### EXERCISE GOAL:
Copy out every line that contains "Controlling".

### MATERIAL PROVIDED:
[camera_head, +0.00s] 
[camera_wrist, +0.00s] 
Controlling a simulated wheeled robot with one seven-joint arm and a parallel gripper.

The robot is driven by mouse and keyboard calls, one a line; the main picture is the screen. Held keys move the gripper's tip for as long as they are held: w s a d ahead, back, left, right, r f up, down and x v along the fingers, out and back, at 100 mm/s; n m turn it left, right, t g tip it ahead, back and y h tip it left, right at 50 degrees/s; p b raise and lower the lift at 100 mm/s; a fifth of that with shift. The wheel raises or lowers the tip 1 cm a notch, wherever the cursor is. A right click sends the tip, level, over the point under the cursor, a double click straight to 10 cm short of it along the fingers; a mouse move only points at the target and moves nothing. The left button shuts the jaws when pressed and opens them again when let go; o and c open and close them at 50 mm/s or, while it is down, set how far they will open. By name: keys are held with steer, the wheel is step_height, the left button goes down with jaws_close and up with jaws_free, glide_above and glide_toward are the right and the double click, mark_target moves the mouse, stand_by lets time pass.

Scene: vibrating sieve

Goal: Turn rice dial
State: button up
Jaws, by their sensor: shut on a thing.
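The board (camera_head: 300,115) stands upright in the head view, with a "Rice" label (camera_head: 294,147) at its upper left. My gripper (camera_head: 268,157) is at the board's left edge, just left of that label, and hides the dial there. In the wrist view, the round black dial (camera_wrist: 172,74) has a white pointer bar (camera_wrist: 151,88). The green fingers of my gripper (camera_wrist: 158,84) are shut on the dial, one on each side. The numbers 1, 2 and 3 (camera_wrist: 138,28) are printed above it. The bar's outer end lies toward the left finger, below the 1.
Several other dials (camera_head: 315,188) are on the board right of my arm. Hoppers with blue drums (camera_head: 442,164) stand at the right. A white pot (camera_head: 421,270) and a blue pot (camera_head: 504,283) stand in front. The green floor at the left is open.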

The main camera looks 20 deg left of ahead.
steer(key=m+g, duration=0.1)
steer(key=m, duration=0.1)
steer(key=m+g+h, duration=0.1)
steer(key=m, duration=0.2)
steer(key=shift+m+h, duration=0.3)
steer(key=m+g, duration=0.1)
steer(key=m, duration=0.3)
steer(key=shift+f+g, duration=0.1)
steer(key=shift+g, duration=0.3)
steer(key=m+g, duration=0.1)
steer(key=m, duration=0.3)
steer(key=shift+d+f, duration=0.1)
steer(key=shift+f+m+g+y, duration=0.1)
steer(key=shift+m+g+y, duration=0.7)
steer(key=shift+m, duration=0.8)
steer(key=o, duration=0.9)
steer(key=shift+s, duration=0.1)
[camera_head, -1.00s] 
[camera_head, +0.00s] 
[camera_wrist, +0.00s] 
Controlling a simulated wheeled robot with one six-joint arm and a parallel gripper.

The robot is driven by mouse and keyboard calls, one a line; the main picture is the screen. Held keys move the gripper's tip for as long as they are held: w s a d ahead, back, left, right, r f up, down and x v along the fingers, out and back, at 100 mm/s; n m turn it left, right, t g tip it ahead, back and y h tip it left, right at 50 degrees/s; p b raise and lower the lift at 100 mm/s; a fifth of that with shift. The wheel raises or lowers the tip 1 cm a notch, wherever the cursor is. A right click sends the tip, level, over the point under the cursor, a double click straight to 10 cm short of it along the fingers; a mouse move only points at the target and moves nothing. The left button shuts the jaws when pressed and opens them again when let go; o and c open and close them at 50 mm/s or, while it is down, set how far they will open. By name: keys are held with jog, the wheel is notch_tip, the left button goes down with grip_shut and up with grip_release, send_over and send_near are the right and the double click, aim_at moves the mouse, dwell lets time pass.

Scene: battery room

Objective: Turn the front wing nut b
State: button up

### FINISHED TASK:
Controlling a simulated wheeled robot with one seven-joint arm and a parallel gripper.
Controlling a simulated wheeled robot with one six-joint arm and a parallel gripper.

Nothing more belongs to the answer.